Look through the lines below and extract each one that contains "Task".
────────────────────
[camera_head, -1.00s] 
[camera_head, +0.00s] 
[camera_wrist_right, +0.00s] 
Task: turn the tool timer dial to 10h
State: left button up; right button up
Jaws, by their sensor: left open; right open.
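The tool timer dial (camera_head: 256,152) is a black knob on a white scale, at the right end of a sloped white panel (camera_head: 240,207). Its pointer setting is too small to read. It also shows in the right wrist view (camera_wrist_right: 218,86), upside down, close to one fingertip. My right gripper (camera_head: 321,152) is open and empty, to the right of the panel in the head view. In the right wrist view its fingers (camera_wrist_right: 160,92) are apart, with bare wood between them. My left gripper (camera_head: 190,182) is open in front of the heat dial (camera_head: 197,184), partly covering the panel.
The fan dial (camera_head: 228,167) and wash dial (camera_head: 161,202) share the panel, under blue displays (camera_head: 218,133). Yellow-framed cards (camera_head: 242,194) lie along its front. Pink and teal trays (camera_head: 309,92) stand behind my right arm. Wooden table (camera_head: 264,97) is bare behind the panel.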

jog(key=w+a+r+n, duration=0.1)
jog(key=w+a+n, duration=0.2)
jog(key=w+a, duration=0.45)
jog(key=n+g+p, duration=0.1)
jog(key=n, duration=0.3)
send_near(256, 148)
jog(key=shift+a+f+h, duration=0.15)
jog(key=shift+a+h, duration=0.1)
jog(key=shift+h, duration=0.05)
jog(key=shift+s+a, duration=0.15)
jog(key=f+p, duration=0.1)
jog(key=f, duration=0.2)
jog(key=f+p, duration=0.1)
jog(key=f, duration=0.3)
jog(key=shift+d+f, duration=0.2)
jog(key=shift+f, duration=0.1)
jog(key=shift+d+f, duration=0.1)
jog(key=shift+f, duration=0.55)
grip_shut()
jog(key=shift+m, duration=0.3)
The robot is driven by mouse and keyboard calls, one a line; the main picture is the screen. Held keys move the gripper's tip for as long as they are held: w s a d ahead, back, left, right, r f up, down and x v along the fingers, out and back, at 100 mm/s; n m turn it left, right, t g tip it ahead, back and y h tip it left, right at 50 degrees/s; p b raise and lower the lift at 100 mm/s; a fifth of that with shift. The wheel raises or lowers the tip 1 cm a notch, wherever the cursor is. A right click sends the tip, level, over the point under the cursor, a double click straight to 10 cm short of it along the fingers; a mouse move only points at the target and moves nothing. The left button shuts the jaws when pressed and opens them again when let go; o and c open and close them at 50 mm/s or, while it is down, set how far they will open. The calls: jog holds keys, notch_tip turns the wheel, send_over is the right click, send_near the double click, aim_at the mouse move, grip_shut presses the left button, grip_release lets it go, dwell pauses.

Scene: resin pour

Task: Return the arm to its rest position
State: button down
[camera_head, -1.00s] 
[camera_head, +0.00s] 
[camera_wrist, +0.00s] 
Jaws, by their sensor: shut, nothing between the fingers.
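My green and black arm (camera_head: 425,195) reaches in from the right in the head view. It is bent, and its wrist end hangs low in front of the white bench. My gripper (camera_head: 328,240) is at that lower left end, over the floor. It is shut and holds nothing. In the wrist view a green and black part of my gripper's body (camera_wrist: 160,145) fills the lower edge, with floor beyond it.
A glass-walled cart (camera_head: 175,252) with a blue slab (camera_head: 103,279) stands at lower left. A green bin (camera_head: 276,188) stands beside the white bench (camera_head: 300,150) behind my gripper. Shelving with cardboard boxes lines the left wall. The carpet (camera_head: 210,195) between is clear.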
────────────────────
▶ **Answer in full**:
Task: turn the tool timer dial to 10h
Task: Return the arm to its rest position

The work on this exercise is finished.